--- Items ---
====

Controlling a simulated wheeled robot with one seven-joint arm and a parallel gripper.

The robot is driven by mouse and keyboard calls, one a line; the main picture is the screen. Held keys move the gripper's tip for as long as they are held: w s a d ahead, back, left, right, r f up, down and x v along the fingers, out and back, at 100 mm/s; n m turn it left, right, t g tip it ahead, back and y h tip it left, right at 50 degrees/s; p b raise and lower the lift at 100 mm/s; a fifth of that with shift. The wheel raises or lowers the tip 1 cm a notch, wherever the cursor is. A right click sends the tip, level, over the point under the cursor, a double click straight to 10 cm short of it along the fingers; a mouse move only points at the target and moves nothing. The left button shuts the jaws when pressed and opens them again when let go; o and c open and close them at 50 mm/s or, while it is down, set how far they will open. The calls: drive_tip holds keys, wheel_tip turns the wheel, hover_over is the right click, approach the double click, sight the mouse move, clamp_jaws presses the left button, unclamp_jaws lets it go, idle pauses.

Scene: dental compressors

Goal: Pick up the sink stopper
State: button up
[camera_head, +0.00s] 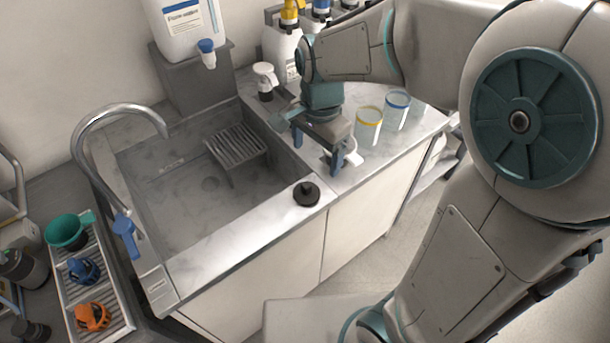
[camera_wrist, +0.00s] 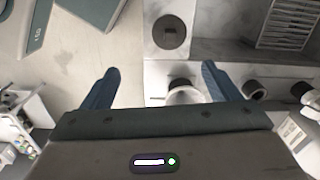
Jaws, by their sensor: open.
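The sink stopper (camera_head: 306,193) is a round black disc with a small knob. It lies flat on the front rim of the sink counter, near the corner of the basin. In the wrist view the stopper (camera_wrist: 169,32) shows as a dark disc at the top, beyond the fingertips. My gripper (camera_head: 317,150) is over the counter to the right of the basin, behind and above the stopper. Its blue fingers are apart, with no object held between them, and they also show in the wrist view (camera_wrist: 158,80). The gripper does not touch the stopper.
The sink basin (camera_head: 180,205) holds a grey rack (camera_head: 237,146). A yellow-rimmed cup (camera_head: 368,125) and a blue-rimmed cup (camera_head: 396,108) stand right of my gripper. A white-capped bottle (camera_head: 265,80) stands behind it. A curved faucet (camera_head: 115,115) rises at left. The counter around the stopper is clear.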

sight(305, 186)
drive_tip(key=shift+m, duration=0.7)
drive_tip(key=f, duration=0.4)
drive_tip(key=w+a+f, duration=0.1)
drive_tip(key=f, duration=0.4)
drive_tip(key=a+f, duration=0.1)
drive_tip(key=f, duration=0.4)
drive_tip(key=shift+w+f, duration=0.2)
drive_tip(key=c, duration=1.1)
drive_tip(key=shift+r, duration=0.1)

====

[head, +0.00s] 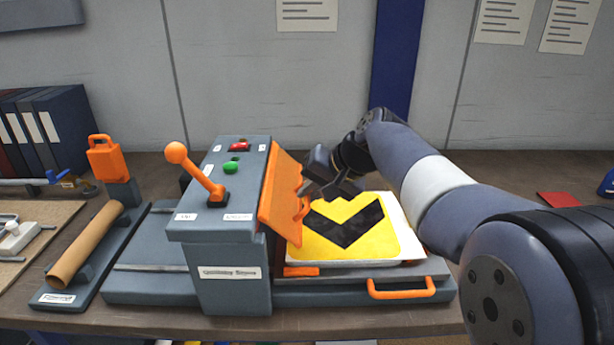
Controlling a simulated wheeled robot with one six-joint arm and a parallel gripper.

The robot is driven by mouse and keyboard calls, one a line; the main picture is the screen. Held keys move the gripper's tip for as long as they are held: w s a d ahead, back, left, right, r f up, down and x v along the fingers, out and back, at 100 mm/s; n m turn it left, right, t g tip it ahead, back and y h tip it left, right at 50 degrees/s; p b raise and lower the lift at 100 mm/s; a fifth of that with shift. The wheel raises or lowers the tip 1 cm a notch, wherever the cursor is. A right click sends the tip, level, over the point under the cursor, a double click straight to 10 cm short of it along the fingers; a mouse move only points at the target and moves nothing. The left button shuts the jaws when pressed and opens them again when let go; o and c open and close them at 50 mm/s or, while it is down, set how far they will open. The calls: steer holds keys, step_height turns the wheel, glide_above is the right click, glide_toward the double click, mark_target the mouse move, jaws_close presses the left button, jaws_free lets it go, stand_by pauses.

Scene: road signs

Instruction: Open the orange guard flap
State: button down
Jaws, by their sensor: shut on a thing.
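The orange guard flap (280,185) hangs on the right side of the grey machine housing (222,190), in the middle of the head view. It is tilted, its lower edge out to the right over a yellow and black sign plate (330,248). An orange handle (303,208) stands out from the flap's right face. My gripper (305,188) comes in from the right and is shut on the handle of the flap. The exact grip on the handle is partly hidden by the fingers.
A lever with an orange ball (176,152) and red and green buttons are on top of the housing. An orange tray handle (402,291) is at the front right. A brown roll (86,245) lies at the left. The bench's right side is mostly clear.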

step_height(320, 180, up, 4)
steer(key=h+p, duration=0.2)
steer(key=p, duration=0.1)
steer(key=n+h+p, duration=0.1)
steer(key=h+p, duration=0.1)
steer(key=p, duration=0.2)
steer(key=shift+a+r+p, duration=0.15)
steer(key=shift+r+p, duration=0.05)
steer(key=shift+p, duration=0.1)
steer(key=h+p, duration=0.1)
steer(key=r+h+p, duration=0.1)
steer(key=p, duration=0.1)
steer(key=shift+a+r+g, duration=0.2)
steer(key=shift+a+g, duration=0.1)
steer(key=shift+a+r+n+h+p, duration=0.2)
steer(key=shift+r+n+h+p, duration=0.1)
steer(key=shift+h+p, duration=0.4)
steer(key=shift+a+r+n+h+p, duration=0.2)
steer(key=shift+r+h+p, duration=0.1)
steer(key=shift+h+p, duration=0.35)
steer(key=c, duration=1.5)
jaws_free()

====

--- What the task requires ---
Give back only the lines from the one holding "State: button up" through the one holding "[camera_wrist, +0.00s]", both kept, exactly as written. Omit the images.

--- Right answer ---
State: button up
[camera_head, +0.00s] 
[camera_wrist, +0.00s] 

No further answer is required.